## STORED DATA:
#####
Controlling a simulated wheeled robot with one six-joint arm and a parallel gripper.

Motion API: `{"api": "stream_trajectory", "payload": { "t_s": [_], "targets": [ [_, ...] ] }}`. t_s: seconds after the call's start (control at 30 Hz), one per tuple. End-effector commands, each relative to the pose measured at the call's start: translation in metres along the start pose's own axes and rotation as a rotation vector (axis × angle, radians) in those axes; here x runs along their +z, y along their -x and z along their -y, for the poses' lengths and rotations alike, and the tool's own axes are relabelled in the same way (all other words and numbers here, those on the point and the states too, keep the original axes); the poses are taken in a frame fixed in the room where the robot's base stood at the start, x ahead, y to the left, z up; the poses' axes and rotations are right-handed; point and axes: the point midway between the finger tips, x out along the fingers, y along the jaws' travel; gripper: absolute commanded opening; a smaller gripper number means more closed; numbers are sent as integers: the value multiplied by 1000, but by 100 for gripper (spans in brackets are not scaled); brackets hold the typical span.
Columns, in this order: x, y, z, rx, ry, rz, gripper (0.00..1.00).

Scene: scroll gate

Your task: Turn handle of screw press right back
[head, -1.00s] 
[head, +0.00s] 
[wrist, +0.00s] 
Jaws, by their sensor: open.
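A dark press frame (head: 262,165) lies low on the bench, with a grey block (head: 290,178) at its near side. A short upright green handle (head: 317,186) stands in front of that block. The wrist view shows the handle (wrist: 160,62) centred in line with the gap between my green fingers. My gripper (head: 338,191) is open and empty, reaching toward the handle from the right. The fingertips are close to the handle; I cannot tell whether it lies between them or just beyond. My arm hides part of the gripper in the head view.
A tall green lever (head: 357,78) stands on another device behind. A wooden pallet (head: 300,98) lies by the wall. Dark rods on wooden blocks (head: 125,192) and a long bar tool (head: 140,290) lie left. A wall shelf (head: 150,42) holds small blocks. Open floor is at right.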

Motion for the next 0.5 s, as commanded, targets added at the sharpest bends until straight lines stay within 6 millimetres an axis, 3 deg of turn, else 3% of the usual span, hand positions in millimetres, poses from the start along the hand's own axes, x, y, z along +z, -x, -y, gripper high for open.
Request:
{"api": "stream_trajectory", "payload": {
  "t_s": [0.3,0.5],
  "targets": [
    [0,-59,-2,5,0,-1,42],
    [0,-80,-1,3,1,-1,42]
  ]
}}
#####
## REQUIREMENT:
In this exercise, copy only the lines from the opening line of the material through the line where "[wrist, +0.00s]" appears.

## THE ANSWER:
Controlling a simulated wheeled robot with one six-joint arm and a parallel gripper.

Motion API: `{"api": "stream_trajectory", "payload": { "t_s": [_], "targets": [ [_, ...] ] }}`. t_s: seconds after the call's start (control at 30 Hz), one per tuple. End-effector commands, each relative to the pose measured at the call's start: translation in metres along the start pose's own axes and rotation as a rotation vector (axis × angle, radians) in those axes; here x runs along their +z, y along their -x and z along their -y, for the poses' lengths and rotations alike, and the tool's own axes are relabelled in the same way (all other words and numbers here, those on the point and the states too, keep the original axes); the poses are taken in a frame fixed in the room where the robot's base stood at the start, x ahead, y to the left, z up; the poses' axes and rotations are right-handed; point and axes: the point midway between the finger tips, x out along the fingers, y along the jaws' travel; gripper: absolute commanded opening; a smaller gripper number means more closed; numbers are sent as integers: the value multiplied by 1000, but by 100 for gripper (spans in brackets are not scaled); brackets hold the typical span.
Columns, in this order: x, y, z, rx, ry, rz, gripper (0.00..1.00).

Scene: scroll gate

Your task: Turn handle of screw press right back
[head, -1.00s] 
[head, +0.00s] 
[wrist, +0.00s] 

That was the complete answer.